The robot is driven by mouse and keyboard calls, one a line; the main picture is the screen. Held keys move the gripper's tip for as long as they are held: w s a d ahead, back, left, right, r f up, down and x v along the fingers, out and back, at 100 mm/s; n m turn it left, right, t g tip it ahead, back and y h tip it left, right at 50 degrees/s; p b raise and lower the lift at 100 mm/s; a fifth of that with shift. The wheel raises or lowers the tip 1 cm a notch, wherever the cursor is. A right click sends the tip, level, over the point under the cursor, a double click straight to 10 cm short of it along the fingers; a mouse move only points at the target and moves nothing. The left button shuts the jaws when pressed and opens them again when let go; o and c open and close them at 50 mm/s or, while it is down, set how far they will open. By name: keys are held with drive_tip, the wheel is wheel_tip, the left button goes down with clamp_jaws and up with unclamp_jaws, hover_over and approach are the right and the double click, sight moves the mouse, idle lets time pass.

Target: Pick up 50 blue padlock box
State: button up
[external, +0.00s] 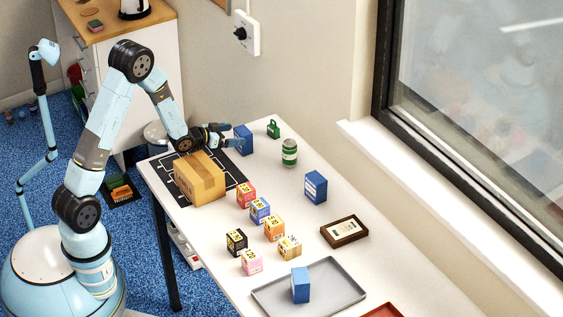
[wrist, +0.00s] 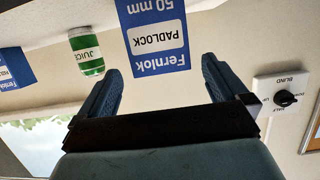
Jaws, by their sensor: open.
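The blue padlock box (external: 243,140) stands upright at the back of the white table. In the wrist view its blue and white label (wrist: 155,38) reads "Fernlok PADLOCK 50 mm", upside down. My gripper (external: 228,138) is at the box's left side, low over the table. In the wrist view my gripper (wrist: 160,66) is open, with the box ahead and in line with the gap between its fingers. The fingers do not visibly press on the box. Two similar blue boxes stand farther off: one at mid-table (external: 316,187) and one on the grey tray (external: 300,285).
A cardboard carton (external: 200,178) sits on a black mat below my forearm. Several small coloured boxes (external: 260,211) and a brown frame (external: 344,231) lie nearer. A wall switch (wrist: 283,96) is behind.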

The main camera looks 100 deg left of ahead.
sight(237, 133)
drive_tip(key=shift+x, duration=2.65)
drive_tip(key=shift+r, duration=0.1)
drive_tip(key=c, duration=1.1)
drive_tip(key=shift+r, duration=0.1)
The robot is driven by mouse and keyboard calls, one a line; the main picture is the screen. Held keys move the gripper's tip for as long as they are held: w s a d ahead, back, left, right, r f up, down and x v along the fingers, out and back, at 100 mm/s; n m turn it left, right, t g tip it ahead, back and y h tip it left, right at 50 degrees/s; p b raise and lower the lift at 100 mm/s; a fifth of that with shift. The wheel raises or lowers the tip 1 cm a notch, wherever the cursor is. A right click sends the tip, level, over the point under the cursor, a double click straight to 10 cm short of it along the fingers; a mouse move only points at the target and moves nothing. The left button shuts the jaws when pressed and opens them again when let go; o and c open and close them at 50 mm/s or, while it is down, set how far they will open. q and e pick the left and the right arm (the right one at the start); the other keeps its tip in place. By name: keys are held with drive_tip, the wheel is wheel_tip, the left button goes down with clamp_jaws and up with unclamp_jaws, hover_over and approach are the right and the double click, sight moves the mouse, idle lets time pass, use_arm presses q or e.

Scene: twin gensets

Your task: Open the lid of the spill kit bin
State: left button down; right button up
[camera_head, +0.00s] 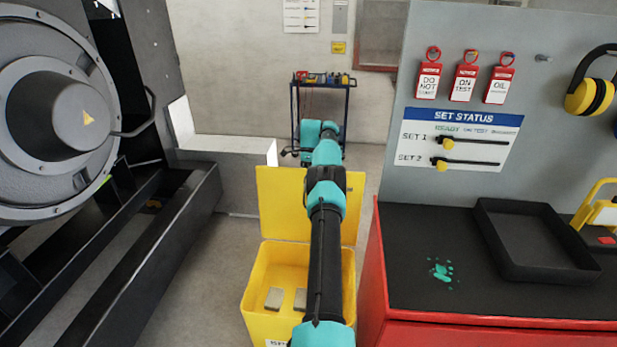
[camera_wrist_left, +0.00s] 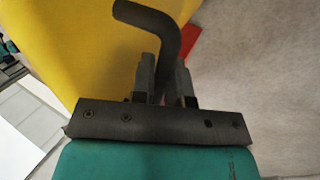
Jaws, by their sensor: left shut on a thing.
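The yellow spill kit bin (camera_head: 252,290) stands on the floor at the lower middle of the head view, its top open. Its yellow lid (camera_head: 282,205) is raised, standing roughly upright at the far side. Two greyish blocks (camera_head: 275,298) show inside the bin. My left arm reaches over the bin and lid, and its fingers are hidden in the head view. In the left wrist view, my left gripper (camera_wrist_left: 165,85) is shut on a dark bent handle (camera_wrist_left: 155,20) in front of the yellow lid surface (camera_wrist_left: 85,45). My right gripper is not in view.
A red cabinet (camera_head: 372,285) with a black top stands close right of the bin, carrying a black tray (camera_head: 535,240). The genset's dark frame (camera_head: 150,245) is at left, with floor between. A tool cart (camera_head: 323,100) stands behind.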

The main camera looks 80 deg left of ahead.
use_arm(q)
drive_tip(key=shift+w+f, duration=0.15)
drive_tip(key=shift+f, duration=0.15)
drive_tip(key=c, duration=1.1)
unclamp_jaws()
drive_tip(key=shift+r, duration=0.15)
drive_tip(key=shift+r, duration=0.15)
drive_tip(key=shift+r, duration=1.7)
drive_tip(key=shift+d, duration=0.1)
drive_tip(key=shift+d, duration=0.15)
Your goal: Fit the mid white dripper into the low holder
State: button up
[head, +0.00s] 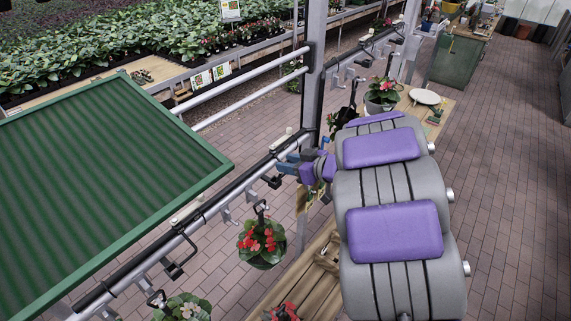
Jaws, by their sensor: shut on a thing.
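My gripper (287,163), with blue fingers, is at the black and silver rail, left of the grey post. It is shut on something small, mostly hidden by the fingers, and I cannot make out its shape. A small whitish piece (280,141) shows on the rail just above the fingers and may be a white dripper. I cannot tell whether it is the held thing. Other small pale pieces (197,199) sit along the rail's top to the lower left. Grey bracket holders (227,216) hang below the rail; I cannot tell which is the low holder.
A red-flowered hanging pot (262,243) hangs below the rail. The grey post (315,80) stands close behind my gripper. A green ribbed tray (105,150) fills the left. A wooden bench (295,285) lies below. Open brick floor (515,190) is at right.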

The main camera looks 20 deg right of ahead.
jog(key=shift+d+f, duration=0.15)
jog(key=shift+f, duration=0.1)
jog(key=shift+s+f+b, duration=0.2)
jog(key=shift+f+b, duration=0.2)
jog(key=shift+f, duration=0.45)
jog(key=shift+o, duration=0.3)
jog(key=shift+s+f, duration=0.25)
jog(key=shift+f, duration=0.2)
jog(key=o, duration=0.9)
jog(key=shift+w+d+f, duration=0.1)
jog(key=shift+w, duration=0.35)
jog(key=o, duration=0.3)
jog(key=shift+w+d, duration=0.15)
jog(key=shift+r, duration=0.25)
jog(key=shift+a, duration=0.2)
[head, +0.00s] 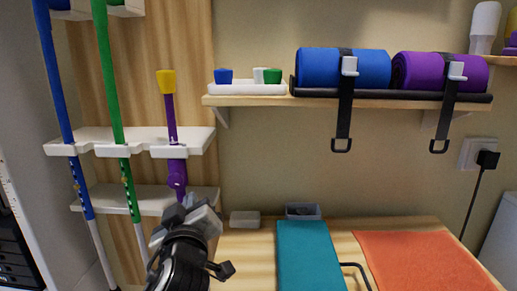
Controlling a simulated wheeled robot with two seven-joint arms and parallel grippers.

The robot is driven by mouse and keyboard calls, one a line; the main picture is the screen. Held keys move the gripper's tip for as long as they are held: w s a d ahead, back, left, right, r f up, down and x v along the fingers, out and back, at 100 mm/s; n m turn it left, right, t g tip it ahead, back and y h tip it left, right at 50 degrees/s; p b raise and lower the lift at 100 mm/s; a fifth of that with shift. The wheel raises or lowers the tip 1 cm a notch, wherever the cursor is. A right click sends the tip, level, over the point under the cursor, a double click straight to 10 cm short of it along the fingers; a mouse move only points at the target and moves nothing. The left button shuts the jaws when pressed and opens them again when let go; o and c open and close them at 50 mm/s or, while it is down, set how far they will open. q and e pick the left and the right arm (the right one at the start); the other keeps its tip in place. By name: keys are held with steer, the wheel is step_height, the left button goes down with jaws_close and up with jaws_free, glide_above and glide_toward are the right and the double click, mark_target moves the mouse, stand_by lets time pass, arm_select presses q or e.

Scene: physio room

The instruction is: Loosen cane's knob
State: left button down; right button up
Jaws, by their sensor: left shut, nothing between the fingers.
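A purple cane (171,115) with a yellow top (166,82) stands in a slot of the white wall rack (183,139). Below the slot is a wider purple part (177,172), which may be its knob or collar; I cannot tell for sure. My left gripper (186,208) is just below that part and in front of the lower rack shelf. Its fingers look shut and empty, and I cannot tell whether they touch the cane. The gripper hides what is behind it, including any lower end of the cane. My right gripper is not in view.
A blue cane (56,80) and a green cane (108,75) stand left in the rack. A wall shelf (245,101) holds a blue roll (343,69) and a purple roll (430,71) with hanging straps. Below, a table (258,240) bears a teal mat (308,258) and an orange mat (420,262).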

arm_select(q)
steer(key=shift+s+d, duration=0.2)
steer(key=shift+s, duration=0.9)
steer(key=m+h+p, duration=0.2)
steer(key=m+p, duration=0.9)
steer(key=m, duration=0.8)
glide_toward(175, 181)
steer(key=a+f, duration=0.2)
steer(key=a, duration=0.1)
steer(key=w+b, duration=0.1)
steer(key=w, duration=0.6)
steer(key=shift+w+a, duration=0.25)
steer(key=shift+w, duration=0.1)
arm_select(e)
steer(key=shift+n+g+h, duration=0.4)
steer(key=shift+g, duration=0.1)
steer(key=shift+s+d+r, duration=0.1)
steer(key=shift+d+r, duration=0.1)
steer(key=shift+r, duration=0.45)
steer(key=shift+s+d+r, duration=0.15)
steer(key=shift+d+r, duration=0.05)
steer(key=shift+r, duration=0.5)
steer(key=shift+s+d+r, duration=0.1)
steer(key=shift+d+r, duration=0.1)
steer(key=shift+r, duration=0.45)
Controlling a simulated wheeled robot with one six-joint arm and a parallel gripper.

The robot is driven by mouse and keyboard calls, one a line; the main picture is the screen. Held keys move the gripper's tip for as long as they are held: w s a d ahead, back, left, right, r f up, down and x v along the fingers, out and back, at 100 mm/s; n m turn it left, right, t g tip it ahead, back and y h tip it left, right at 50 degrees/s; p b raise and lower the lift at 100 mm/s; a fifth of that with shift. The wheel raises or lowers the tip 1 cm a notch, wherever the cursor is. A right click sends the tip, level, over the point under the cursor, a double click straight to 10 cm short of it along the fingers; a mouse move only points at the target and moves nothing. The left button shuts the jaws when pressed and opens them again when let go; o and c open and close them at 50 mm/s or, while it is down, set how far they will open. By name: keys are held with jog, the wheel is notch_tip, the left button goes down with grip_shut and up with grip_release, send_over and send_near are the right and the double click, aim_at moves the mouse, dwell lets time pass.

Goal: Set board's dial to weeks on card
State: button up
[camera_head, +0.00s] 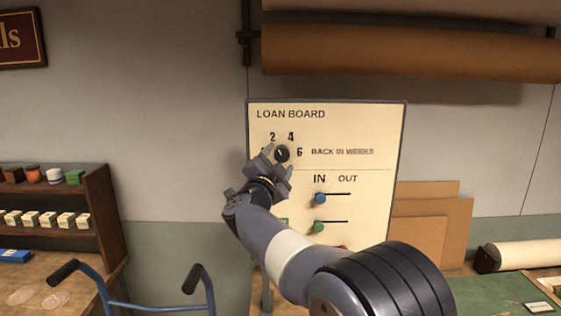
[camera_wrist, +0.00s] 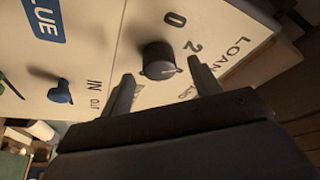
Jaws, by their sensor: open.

Instructions to follow: Reproduce only the lines running from the one that has "The main camera looks 20 deg right of ahead." through the one that has "Scene: physio room", ends included. Any pictures in that stretch should not be copied.

Result of the exercise:
The main camera looks 20 deg right of ahead.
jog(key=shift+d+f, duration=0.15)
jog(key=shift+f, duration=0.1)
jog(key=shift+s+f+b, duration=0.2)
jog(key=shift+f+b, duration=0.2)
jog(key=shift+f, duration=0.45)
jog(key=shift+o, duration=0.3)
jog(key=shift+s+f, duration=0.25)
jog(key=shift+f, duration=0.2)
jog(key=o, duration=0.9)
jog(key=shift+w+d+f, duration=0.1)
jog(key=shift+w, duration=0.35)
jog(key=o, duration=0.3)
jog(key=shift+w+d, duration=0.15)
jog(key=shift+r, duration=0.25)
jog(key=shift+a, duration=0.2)
[head, +0.00s] 
Controlling a simulated wheeled robot with two seven-joint arms and parallel grippers.

The robot is driven by mouse and keyboard calls, one a line; the main picture is the screen. Held keys move the gripper's tip for as long as they are held: w s a d ahead, back, left, right, r f up, down and x v along the fingers, out and back, at 100 mm/s; n m turn it left, right, t g tip it ahead, back and y h tip it left, right at 50 degrees/s; p b raise and lower the lift at 100 mm/s; a fifth of that with shift. The wheel raises or lowers the tip 1 cm a notch, wherever the cursor is. A right click sends the tip, level, over the point under the cursor, a double click straight to 10 cm short of it along the fingers; a mouse move only points at the target and moves nothing. The left button shuts the jaws when pressed and opens them again when let go; o and c open and close them at 50 mm/s or, while it is down, set how far they will open. q and e pick the left and the right arm (the right one at the start); the other keeps its tip in place. By name: keys are held with steer, the wheel is step_height, the left button goes down with jaws_close and up with jaws_free, glide_above and glide_toward are the right and the double click, mark_target moves the mouse, stand_by lets time pass, arm_select presses q or e.

Scene: physio room

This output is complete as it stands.